For purposes of section 882(a)(1), a foreign corporation generally determines its taxable income by including in its gross income only its effectively connected income. See sec. 882(a)(2). Whether the foreign corporation may claim deductions against its gross income to arrive at taxable income depends on section 882(c)(2). Under that section, a

foreign corporation shall receive the benefit of the deductions and credits allowed to it in this subtitle only by filing or causing to be filed with the Secretary a true and accurate return, in the manner prescribed in subtitle F, including therein all the information which the Secretary may deem necessary for the calculation of such deductions and credits. * * *

B. History of Relevant Provisions

1. Predecessors to Section 882(c)(2)

We trace section 882(c)(2) to its origin in section 233 of the Revenue Act of 1928. There, Congress provided:

SEC. 233. ALLOWANCE OF DEDUCTIONS AND CREDITS.

A foreign corporation shall receive the benefit of the deductions and credits allowed to it in this title only by filing or causing to be filed with the collector a true and accurate return of its total income received from all sources in the United States, in the manner prescribed in this title; including therein all the information which the Commissioner may deem necessary for the calculation of such deductions and credits.

Congress enacted section 233 of the Revenue Act of 1928 in the same form as the related bill had been introduced in the House of Representatives. See H.R. 1, sec. 233, 70th Cong., 1st Sess. (1927). The committee reports underlying this enactment do not explain the section's intent or breadth.

Section 233 of the Revenue Act of 1928 was reenacted verbatim in the Revenue Act of 1932, 47 Stat. 230, the Revenue Act of 1934, ch. 277, 48 Stat. 737, the Revenue Act of 1936, ch. 690, 49 Stat. 1717, and the Revenue Act of 1938, ch. 289, 52 Stat. 531. The same provision also was codified verbatim in the 1939 Code, 53 Stat. 79, except that Congress placed

the word "chapter" in the two places where the word "title" had appeared in the previous statute.10 Compare section 233 of the 1939 Code with section 233 of the Revenue Act of 1938.

In the 1954 Code, Congress recodified section 233 of the 1939 Code in former section 882(c)(1), 68A Stat. 282, with slight modifications. Section 882(c)(1) of the 1954 Code provided:

SEC. 882(c). ALLOWANCE OF DEDUCTIONS AND CREDITS.

(1) DEDUCTIONS ALLOWED ONLY IF RETURN FILED.-A foreign corporation shall receive the benefit of the deductions allowed to it in this subtitle only by filing or causing to be filed with the Secretary or his delegate a true and accurate return of its total income received from all sources in the United States, in the manner prescribed in subtitle F, including therein all the information which the Secretary or his delegate may deem necessary for the calculation of such deductions.

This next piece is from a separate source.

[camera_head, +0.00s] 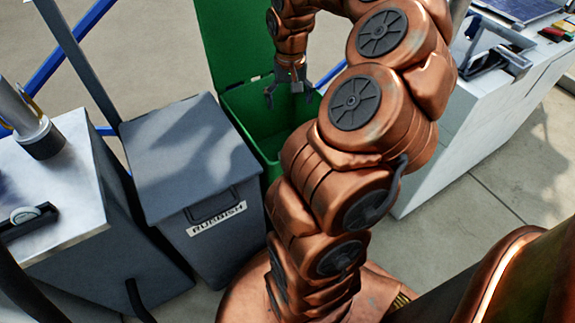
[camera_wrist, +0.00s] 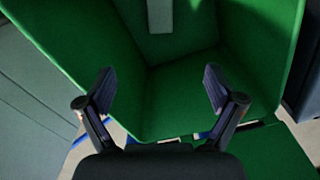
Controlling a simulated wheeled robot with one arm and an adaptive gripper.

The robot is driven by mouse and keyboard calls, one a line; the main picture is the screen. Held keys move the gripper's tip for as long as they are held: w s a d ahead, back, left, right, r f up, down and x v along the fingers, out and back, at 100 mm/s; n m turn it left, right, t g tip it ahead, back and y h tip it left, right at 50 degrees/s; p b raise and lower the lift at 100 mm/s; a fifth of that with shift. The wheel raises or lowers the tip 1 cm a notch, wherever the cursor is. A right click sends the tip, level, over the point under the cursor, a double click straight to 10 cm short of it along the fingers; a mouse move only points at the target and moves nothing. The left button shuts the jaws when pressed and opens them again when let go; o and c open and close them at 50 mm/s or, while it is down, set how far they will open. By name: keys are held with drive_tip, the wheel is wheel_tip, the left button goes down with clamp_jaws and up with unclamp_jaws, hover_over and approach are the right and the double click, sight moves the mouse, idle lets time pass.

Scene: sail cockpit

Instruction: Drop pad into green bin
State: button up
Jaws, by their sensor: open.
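The green bin (camera_head: 247,100) stands behind my arm in the head view, with its green lid (camera_head: 236,40) raised at the back. My gripper (camera_head: 290,95) is over the bin's opening, with its fingers pointing down. In the wrist view my gripper (camera_wrist: 160,90) is open, with nothing between its fingers. The green bin's inside (camera_wrist: 175,95) fills the middle of that view, and a pale strip shows on a green panel. No pad can be made out in either view. Part of the bin is hidden behind my arm in the head view.
A closed grey bin (camera_head: 190,155) labelled RUBBISH stands directly left of the green bin. A metal-topped cabinet (camera_head: 75,190) is at far left. A white counter (camera_head: 470,120) with several items is at right.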

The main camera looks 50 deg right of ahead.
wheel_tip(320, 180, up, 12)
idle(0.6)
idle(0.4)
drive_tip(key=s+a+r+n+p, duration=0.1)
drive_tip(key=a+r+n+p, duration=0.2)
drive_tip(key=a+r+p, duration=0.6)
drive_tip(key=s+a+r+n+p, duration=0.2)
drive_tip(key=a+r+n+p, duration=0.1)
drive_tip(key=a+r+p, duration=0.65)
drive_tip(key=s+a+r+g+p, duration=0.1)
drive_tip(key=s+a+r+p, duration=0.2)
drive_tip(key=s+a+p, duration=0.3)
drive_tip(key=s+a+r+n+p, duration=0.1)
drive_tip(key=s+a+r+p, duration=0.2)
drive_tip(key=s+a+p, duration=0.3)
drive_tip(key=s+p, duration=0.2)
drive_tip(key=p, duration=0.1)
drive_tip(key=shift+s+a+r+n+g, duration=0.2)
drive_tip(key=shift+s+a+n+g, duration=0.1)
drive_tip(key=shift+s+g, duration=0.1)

The House committee report underlying the 1954 Code stated as to this action: "Subsection (c), relating to necessity for filing of returns by foreign corporations in order to secure allowance of deductions and credits, is, in substance, identical with sections 232, 233, and 234, 1939 Code." H. Rept. 1337, 83d Cong., 2d Sess. A246 (1954); see also S. Rept. 1622, 83d Cong., 2d Sess. 417 (1954) (same statement except omits the words "and credits").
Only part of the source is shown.